The first method, is to make use of baselines for model comparison, which are models or values that can be utilised to provide a reference for a loss, they provide a universal method to judge all models of the same class by (Gressmann et al. 2018). In classification, it is possible to derive analytical baseline values, for example a Brier score is considered ‘good’ if it is below 0.25 or a log loss if it is below 0.693 (Figure 8.1), this is because these are the values obtained if you always predicted probabilties as \(0.5\), which is a reasonable basline guess in a binary classificaiton problem. In survival analysis, simple analytical expressions are not possible as losses are dependent on the unknown distributions of both the survival and censoring time. Therefore all experiments in survival analysis must include a baseline model that can produce a reference value in order to derive meaningful results. A suitable baseline model is the Kaplan-Meier estimator (Graf and Schumacher 1995; Lawless and Yuan 2010; Royston and Altman 2013), which is the simplest model that can consistently estimate the true survival function.

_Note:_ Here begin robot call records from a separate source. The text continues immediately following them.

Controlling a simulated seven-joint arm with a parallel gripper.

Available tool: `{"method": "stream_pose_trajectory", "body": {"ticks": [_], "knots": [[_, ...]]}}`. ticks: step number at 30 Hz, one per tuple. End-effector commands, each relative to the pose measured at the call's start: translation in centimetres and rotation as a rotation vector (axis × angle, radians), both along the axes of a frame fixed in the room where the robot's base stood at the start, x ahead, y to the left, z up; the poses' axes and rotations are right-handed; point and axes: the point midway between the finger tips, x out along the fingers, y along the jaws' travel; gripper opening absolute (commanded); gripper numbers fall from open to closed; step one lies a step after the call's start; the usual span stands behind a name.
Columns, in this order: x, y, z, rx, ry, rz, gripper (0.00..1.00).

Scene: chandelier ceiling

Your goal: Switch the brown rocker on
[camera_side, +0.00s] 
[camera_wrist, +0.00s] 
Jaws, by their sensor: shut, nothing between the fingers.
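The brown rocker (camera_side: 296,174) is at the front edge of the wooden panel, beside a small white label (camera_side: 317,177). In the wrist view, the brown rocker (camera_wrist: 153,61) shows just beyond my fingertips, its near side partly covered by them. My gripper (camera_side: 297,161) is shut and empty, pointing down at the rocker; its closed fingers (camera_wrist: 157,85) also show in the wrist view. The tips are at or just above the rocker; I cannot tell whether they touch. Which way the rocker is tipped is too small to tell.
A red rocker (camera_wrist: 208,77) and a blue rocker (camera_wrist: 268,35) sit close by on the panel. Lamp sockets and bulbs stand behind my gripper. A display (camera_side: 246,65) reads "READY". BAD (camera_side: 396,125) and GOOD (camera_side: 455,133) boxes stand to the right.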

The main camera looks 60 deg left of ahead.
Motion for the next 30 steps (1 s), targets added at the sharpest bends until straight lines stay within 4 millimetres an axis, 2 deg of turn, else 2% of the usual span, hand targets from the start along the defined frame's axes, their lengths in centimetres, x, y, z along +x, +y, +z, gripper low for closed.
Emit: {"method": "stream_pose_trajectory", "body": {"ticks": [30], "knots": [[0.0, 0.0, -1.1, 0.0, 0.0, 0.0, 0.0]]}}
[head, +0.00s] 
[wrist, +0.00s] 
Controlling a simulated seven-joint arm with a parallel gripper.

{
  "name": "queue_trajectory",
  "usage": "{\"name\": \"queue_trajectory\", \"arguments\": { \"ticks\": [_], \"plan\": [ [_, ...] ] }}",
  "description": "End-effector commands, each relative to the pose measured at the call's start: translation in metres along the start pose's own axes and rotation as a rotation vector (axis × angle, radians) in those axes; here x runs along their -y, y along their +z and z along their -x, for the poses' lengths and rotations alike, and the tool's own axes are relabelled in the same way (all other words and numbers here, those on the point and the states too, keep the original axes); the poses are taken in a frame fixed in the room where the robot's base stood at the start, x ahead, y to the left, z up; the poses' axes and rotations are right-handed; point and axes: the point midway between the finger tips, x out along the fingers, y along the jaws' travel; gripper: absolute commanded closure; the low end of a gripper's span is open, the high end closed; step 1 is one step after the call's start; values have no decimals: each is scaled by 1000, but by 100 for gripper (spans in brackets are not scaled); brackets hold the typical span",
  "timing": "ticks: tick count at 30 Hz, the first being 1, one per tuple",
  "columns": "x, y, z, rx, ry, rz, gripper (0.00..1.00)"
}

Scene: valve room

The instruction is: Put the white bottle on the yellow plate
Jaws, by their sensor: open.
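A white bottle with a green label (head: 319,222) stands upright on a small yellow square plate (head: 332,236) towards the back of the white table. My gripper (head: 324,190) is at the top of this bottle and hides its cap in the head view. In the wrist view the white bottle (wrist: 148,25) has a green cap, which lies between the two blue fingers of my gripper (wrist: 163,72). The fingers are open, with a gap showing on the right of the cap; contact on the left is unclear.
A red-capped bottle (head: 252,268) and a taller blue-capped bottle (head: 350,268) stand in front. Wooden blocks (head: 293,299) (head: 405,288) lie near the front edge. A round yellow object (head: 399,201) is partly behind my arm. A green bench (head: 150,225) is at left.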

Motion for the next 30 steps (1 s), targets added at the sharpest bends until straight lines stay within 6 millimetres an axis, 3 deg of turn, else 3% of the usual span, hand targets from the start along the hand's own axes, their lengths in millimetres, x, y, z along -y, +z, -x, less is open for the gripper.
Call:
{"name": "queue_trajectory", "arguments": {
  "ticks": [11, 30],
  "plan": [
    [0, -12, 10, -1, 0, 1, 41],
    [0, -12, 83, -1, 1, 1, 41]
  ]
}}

As well as directly comparing losses from a ‘sophisticated’ model to a baseline, one can also compute the percentage increase in performance between the sophisicated and baseline models, which produces a measure of explained residual variation (ERV) (Edward L. Korn and Simon 1990; Edward L. Korn and Simon 1991). For any survival loss \(L\), the ERV is,

\[ R_L(S, B) = 1 - \frac{L|S}{L|B} \]

where \(L|S\) and \(L|B\) is the loss computed with respect to predictions from the sophisticated and baseline models respectively.

The ERV interpretation makes reporting of scoring rules easier within and between experiments. For example, say in experiment A we have \(L|S = 0.004\) and \(L|B = 0.006\), and in experiment B we have \(L|S = 4\) and \(L|B = 6\). The sophisticated model may appear worse at first glance in experiment A (as the losses are very close) but when considering the ERV we see that the performance increase is identical (both \(R_L = 33\%\)), thus providing a clearer way to compare models.